After Holcim acquired a 14.8 per cent stake in cement major Gujarat Ambuja Cements Ltd (GACL) in January this year from the promoters, the Sekhsaria family, the suspense surrounding the India strategy of the global cement giant was finally set at rest.
Anil Singhvi, for long the face of GACL as its executive director, has been elevated as managing director of the Holcim-controlled company. In this interview, with Sourav Majumdar of Financial Express, Singhvi discusses the road ahead for GACL, the complexities of the Indian cement market and the India story. Excerpts:
What has changed after the Holcim entry into GACL? Let’s not restrict ourselves to GACL and ACC. It has been a major call for Holcim as part of its India strategy. ACC and Ambuja are constituents of that strategy. I think it has worked very well for them because they are one of the very few companies globally who understand the emerging market scenario very well. Their mindset is not suffering on account of their European background. Unless you understand the emerging market scenario, it could be a complete disaster.
You talked about the risks in an emerging market. So what kind of risks are you looking at, and how do you plan to tackle them?
The emerging markets are not completely mature scenarios and therefore there are advantages and disadvantages. The political scenario is very important, and so’s the economic scenario. A crowded market is a major risk. The overseas players are normally used to three or four types of scenarios, here there are 40. So they have to get used to the situation and understand the dynamics of the market, the cut-throat competition.

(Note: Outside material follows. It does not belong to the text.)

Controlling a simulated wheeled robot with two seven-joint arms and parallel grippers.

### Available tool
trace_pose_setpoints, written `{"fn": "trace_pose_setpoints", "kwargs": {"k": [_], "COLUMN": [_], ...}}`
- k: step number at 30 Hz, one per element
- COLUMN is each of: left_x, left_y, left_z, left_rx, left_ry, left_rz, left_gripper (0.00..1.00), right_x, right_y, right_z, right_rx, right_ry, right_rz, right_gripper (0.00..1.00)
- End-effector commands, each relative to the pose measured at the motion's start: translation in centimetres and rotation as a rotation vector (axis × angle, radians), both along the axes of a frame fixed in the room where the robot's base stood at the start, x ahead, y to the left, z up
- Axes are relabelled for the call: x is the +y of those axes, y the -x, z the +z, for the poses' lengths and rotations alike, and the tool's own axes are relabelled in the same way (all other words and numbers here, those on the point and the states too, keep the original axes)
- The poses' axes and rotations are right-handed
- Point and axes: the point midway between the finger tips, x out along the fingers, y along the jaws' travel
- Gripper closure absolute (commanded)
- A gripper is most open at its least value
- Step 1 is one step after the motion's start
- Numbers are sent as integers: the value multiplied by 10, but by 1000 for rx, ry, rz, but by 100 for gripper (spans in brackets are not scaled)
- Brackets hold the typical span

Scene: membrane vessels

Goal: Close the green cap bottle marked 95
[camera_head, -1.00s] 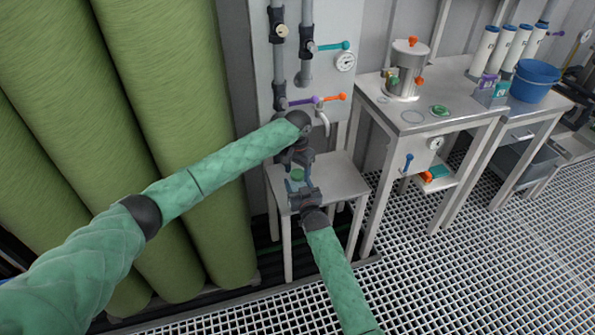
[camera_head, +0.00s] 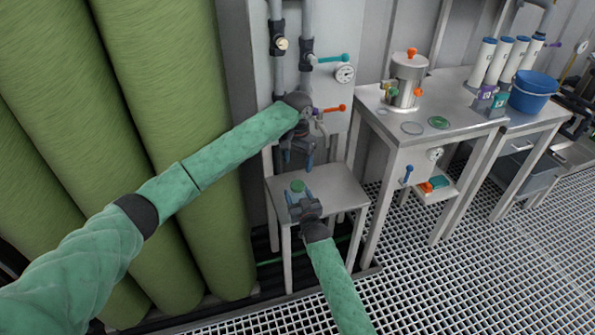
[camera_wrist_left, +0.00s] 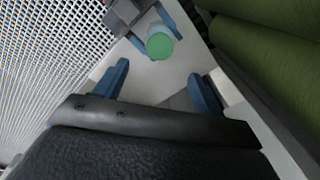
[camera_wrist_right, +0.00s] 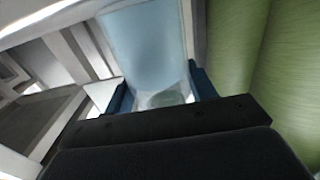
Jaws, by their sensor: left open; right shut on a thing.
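The bottle with the green cap (camera_head: 297,186) is at the small steel table (camera_head: 335,187). In the left wrist view the round green cap (camera_wrist_left: 160,43) sits at the top of the bottle. My right gripper (camera_head: 300,198) is shut around the bottle's body, which shows as a pale blue, translucent wall (camera_wrist_right: 147,48) between the fingers in the right wrist view. My left gripper (camera_head: 298,160) is open and empty, fingers pointing down, above and apart from the cap. The marking 95 is not readable, and how tightly the cap sits cannot be told.
Pipes with an orange-handled valve (camera_head: 335,109) and a gauge (camera_head: 345,73) are close behind my left gripper. Green vertical vessels (camera_head: 165,130) stand at the left.

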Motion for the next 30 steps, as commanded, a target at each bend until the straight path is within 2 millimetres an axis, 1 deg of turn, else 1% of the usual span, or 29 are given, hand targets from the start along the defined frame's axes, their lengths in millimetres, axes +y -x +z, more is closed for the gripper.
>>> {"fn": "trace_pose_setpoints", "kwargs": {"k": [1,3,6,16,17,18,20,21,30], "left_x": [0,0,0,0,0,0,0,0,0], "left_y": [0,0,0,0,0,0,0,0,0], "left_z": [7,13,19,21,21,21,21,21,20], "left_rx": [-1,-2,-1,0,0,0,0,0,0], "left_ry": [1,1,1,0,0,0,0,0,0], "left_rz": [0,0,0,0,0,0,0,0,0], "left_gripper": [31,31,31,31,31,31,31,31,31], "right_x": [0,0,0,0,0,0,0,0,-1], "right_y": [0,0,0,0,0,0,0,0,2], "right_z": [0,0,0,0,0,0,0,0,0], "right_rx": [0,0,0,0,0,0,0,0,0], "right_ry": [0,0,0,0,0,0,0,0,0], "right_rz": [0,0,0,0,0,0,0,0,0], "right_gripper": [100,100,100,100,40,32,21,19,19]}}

Sometimes the prices can take a complete dip, and then how do you react? The most important factor is it’s not a bulk market, it’s not an industrial product. It’s a consumer product. The focus has to be retail. This whole understanding of the market and associated risks has to be made. Today Holcim is the only company which has put in US$2bn into India through the ACC and GACL deals. It’s a big leap of faith.
Size is an important factor for the industry in which you operate. Now, integration is an obvious question which will be asked now that ACC and GACL are both with Holcim. Will there be a merger of the two?
No, I think they will remain as two distinctively separate entities. They may work on a common platform but they will remain separate. This is because the two are very powerful brands. There is no point in making a single corporate entity. If you have two separate brands, your marketing, distribution and brand expenses will remain for both. Then cost optimisation in that scenario is not so great for you to go through the process of merging the two. Besides, there will also not be any major advantages in terms of the scale of operations. That would have been the case if the factories of the two companies are located close to each other. But I have five locations, he is in 15 other locations. It does not make any sense. There’s no economy of scale. There’s very little justification for a merger. We are anyway jointly working on procurement, projects, R&D, blending, looking at alternative fuel etc. There’s complete commonality on these fronts.